## [Given instruction]
Among the following entries, count the lines that contain "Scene" and report only the result.

Records of robot episodes:
■ ■ ■ ■ ■ ■ ■

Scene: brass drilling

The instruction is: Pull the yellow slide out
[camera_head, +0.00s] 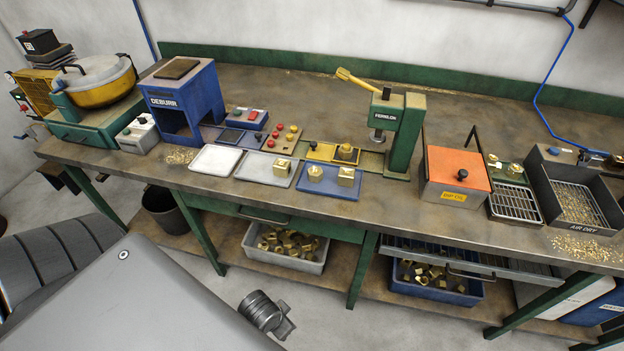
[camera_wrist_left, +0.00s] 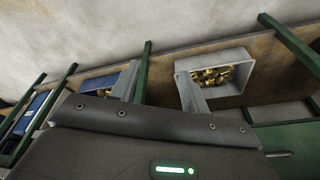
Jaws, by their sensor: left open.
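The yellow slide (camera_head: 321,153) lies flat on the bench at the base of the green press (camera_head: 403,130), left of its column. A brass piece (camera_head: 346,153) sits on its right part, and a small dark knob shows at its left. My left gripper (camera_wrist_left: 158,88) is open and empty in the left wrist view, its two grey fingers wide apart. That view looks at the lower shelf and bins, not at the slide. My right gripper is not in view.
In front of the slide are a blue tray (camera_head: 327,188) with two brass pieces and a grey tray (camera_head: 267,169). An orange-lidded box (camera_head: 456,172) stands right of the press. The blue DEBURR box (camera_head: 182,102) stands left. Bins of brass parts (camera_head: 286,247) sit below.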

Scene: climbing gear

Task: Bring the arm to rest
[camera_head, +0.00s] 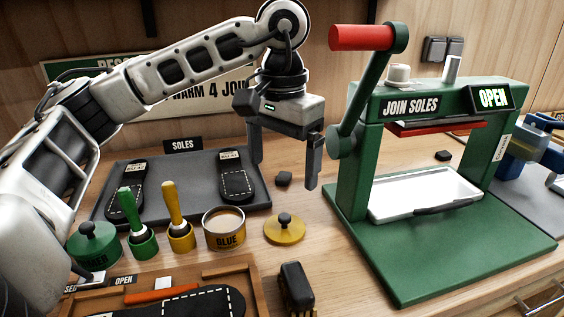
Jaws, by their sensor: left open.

■ ■ ■ ■ ■ ■ ■

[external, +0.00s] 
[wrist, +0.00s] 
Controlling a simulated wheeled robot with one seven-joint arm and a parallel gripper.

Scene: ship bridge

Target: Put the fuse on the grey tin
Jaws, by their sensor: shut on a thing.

■ ■ ■ ■ ■ ■ ■

## [The solution]
3